Exercise task. Find the string "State" and gather every line that holds it.

>> Begin The input

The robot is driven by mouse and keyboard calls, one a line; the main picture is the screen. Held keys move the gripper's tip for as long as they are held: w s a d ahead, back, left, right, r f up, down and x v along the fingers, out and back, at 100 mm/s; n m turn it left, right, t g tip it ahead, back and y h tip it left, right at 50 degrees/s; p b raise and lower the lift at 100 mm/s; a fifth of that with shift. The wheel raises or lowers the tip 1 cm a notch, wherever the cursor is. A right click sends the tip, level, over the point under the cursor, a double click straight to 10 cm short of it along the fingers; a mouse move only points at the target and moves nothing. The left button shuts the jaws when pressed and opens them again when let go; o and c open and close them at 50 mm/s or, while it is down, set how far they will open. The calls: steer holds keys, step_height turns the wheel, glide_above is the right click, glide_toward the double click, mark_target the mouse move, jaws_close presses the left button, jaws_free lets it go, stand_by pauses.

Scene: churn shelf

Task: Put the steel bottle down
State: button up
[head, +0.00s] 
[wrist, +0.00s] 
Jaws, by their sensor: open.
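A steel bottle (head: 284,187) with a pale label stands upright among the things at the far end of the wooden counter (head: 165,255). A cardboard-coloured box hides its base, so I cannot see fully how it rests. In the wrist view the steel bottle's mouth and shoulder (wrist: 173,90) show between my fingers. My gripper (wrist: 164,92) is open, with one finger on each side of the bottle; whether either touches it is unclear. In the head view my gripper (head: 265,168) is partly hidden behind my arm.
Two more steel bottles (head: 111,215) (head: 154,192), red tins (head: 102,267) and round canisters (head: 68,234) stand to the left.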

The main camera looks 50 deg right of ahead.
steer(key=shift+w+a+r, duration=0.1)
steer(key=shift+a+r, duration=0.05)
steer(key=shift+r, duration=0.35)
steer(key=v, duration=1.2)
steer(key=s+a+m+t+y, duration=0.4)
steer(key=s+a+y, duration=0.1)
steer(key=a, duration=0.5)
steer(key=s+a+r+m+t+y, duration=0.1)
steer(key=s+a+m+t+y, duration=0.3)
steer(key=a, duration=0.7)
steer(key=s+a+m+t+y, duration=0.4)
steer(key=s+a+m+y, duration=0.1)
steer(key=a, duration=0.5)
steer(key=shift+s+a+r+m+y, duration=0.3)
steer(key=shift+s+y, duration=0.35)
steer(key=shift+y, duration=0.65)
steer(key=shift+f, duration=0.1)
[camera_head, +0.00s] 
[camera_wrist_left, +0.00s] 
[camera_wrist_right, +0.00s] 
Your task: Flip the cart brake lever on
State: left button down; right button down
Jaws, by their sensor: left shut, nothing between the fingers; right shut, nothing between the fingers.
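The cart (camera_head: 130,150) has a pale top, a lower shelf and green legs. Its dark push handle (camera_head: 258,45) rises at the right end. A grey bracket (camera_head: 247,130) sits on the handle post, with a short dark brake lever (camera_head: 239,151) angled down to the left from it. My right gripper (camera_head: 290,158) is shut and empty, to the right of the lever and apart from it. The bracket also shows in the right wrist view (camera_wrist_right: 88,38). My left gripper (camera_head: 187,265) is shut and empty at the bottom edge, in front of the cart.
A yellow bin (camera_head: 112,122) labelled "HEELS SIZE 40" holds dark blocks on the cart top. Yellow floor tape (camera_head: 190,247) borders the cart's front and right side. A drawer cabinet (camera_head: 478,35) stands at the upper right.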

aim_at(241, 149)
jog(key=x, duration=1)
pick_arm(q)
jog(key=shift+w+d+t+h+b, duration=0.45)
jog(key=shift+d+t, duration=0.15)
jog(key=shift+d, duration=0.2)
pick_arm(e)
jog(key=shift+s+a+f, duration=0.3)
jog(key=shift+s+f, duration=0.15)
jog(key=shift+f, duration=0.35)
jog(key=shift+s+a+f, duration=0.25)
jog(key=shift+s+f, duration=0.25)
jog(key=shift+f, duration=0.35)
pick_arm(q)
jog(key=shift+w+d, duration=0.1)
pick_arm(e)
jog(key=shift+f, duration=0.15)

>> End The input

Solution for this exercise.
State: button up
State: left button down; right button down

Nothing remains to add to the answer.